Guilherme Henrique Gooda Antônio e Cleiton Calebe da Silva Guerra

 

O LENHADOR E A ÁRVORE: ALTERIDADE E RECONHECIMENTO NA PARÁBOLA DE ZHUANG ZI


O texto apresentado tem por objetivo discutir a questão da alteridade, a partir da perspectiva do pensamento taoísta. Para tal, selecionamos uma parábola de Zhuang Zi, pensador taoísta do período dos Estados Combatentes. As divisões políticas e as várias escolas de pensamento que despontaram nesse período cada uma com sua própria visão de verdade, guarda semelhanças com o mundo atual em diversos aspectos. Nesse contexto, Zhuang Zi aparece com uma terceira via, que põe em xeque a própria natureza do discurso. Através do caráter pedagógico inerente ao gênero alegórico da parábola. Este trabalho busca enriquecer os estudos sobre pensamento chinês, bem como aproximá-los das questões da modernidade.

 

O Tao e os taos

A maioria das correntes de pensamento durante o período dos estados combatentes (séc V-III) partem da constatação de que o mundo não é senão discórdia e violência, a corrente taoísta parte numa direção distinta. Os pensadores que compõem tal corrente como Lao Zi e Zhuang Zi não se põe a procurar meios para remediar a situação, mas colocam-se à escuta de algo além da cacofonia que se ouve sob o barulho dos conflitos e das teorias e discussões: o Tao.
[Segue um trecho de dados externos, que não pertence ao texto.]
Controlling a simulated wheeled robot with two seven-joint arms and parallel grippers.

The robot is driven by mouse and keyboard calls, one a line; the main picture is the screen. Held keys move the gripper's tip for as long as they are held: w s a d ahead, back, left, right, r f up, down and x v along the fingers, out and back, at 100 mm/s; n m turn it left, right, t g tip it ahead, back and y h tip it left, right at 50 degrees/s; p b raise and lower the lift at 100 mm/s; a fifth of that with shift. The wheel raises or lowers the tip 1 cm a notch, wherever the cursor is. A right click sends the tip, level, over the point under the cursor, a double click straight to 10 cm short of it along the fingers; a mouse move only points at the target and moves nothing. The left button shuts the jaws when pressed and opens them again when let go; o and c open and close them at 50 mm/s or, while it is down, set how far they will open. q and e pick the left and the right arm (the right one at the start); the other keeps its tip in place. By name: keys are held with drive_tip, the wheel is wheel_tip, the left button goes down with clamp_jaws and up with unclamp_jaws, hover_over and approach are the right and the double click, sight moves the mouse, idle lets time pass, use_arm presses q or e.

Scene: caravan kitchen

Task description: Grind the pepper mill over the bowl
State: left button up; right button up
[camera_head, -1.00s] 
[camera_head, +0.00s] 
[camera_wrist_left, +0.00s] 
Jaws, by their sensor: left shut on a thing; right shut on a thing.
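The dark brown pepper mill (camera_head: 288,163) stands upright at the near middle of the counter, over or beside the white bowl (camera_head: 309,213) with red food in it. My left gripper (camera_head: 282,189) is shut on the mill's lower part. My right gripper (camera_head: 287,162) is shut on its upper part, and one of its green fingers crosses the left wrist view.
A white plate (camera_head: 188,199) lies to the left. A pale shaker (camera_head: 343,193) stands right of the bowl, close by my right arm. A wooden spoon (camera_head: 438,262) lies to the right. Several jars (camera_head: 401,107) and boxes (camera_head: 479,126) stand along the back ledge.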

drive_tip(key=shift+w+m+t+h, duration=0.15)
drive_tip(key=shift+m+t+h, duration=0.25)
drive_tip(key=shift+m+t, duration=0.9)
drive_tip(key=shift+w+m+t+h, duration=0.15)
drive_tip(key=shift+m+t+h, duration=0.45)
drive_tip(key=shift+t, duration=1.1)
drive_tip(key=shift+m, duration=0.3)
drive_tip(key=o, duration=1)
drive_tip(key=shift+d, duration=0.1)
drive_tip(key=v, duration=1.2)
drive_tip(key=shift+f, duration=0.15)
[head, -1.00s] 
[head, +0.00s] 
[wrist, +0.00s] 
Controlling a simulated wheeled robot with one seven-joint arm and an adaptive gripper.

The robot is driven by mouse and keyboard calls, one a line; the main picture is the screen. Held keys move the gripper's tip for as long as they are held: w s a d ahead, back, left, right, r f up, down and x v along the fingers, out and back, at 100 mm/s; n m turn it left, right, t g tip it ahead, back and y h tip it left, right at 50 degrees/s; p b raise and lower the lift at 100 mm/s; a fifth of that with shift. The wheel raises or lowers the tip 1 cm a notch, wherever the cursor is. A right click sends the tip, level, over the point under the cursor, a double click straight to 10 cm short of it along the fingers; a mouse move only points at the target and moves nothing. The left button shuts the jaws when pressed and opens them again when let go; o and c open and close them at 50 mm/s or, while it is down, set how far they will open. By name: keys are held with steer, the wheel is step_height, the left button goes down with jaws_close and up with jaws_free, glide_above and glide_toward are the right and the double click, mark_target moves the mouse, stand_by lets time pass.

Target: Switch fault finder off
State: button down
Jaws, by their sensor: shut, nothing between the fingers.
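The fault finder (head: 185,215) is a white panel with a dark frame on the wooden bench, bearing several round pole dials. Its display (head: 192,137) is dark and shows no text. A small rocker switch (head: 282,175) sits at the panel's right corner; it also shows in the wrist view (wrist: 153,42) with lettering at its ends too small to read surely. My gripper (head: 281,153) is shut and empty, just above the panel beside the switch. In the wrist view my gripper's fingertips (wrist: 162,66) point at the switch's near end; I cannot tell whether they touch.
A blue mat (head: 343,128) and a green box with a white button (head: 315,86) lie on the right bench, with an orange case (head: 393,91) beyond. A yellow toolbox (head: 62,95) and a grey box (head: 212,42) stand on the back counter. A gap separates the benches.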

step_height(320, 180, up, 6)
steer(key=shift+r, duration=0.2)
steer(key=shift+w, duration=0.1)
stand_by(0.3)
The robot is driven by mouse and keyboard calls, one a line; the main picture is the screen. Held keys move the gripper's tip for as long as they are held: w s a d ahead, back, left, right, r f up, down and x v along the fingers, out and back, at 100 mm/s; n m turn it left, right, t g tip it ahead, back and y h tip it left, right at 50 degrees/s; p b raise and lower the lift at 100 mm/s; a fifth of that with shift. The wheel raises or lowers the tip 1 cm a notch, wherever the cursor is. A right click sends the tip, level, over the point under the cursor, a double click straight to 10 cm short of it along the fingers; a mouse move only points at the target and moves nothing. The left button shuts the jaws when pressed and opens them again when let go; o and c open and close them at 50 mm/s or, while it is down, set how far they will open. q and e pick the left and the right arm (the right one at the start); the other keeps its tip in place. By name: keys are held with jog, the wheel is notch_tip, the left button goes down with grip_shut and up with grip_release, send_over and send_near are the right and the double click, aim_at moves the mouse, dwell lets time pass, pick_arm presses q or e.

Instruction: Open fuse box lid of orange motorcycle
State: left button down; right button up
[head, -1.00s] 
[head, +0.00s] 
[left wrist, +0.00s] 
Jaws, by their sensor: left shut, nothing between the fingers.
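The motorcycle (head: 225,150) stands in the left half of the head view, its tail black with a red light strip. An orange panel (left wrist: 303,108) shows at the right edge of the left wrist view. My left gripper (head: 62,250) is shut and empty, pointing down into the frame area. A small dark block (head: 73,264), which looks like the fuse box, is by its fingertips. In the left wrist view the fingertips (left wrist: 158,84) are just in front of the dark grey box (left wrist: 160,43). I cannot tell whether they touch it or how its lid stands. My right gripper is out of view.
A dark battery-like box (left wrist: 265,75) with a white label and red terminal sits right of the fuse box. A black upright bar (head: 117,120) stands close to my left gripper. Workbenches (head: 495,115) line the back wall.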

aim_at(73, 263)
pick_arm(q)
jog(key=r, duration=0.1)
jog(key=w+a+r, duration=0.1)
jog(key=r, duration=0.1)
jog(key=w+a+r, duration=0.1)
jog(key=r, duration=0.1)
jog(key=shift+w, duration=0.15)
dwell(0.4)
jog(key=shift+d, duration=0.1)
Conforme a tradição, Zhuang Zi (Wade-Giles: Chuang Tzu, chinês: 庄子) é o segundo mestre taoísta após Lao Zi, este último sendo contemporâneo de Confúcio, vivendo portanto entre os séculos VI-V. Convém mencionar que alguns sinólogos tendem a reconsiderar a apresentação tradicional, chegando a inverter a ordem e colocar o início da composição do Zhuang Zi no século IV, antes da composição do Dao De Jing pelo final do séc. IV. Os dois nomes, comumente citados juntos, não eram associados antes da era imperial. Somente no século II, no início da dinastia Han, que cunha-se o rótulo Daojia na classificação de escolas de pensamento dos Reinos combatentes de Sima Qian em suas Memórias histórica (Shi Ji).

Enquanto livro, o Zhuang Zi é escrito em prosa de estimada qualidade literária, permanecendo como paradigma da literatura chinesa. O tom claramente pessoal da obra ( principalmente nos capítulos internos) faz com que seja verdadeiramente uma obra de autor. Ao se apresentar como um mosaico de textos, compilados desde o fim do séc. IV até o séc. III formam inegavelmente um conjunto com voz própria. A edição atual comporta 33 capítulos: os internos (1 a 7) atribuídos pela crítica ao próprio Zhuang Zi, e os capítulos externos (8 a 22) de autenticidade duvidosa e finalmente os 11 últimos (23 a 33) conhecidos como mistos.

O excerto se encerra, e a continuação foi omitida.